Dataset items
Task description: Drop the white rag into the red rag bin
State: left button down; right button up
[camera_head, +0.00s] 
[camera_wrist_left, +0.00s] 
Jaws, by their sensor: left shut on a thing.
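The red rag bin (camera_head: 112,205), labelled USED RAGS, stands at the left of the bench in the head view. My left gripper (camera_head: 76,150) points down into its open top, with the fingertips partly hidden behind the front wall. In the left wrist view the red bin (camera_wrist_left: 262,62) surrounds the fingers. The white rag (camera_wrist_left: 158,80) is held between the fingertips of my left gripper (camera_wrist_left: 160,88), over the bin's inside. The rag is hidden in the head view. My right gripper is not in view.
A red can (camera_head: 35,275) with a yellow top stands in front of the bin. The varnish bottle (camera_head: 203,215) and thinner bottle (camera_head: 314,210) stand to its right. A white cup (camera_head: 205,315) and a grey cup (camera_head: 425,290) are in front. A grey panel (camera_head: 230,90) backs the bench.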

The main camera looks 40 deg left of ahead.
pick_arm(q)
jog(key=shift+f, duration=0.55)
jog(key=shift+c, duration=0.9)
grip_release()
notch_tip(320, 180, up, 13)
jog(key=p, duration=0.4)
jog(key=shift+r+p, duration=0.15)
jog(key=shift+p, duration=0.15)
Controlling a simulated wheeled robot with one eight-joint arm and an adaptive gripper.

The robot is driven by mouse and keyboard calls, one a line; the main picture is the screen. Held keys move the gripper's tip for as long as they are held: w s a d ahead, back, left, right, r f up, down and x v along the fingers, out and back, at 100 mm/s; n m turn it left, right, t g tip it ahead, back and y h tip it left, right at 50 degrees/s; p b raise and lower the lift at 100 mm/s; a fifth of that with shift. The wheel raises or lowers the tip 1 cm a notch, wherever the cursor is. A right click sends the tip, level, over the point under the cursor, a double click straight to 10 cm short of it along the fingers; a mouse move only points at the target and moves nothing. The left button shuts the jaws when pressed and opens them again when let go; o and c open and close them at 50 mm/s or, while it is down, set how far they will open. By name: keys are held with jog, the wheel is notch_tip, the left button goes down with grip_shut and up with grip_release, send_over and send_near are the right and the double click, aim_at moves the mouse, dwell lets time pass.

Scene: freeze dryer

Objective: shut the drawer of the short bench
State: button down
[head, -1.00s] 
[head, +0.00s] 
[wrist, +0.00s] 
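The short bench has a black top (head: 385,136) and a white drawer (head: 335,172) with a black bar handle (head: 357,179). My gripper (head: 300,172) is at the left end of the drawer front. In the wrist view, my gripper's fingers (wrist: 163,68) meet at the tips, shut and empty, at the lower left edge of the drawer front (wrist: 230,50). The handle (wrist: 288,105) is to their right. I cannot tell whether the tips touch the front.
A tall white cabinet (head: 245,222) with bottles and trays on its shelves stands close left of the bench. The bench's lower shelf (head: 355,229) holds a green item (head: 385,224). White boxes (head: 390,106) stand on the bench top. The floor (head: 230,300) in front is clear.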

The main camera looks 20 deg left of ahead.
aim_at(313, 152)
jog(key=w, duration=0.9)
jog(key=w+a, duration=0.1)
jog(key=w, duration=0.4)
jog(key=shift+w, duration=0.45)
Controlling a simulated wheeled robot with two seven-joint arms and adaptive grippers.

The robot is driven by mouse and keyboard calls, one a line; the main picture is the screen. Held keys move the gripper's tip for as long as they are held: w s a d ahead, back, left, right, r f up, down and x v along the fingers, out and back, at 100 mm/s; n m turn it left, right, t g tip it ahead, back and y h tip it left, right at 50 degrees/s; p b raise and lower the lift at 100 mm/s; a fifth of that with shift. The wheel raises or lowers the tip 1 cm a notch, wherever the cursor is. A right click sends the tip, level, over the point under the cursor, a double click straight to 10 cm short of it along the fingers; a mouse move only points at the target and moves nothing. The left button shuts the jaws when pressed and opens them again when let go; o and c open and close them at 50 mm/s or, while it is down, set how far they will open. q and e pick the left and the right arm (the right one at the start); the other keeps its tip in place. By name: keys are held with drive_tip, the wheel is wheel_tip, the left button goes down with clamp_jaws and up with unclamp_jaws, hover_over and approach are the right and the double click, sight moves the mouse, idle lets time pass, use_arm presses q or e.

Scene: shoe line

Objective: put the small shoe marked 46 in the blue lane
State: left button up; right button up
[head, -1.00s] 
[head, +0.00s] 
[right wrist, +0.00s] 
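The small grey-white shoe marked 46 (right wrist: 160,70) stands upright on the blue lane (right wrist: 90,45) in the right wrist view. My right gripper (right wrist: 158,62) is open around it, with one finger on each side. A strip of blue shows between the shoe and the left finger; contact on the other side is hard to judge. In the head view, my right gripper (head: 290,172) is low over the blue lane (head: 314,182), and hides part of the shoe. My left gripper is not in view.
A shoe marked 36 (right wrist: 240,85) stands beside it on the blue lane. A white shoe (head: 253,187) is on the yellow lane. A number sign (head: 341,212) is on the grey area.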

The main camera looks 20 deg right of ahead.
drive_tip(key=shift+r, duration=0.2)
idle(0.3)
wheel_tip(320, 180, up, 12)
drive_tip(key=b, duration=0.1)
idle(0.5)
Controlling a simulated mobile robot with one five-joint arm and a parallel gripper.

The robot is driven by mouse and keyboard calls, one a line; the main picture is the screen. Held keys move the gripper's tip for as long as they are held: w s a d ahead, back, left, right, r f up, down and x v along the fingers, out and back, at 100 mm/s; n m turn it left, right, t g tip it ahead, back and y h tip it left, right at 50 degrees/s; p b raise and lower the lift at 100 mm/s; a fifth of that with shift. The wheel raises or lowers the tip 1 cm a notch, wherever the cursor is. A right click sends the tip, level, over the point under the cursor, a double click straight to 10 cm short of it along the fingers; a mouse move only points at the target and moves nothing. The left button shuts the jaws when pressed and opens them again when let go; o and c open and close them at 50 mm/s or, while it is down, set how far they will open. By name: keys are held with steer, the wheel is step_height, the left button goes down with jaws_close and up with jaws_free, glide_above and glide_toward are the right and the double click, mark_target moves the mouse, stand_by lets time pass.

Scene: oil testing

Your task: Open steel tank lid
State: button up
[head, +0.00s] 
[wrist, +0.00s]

## Your objective
Look through the records and gather each line with the word "Scene".

## Completed exercise
Scene: freeze dryer
Scene: shoe line
Scene: oil testing

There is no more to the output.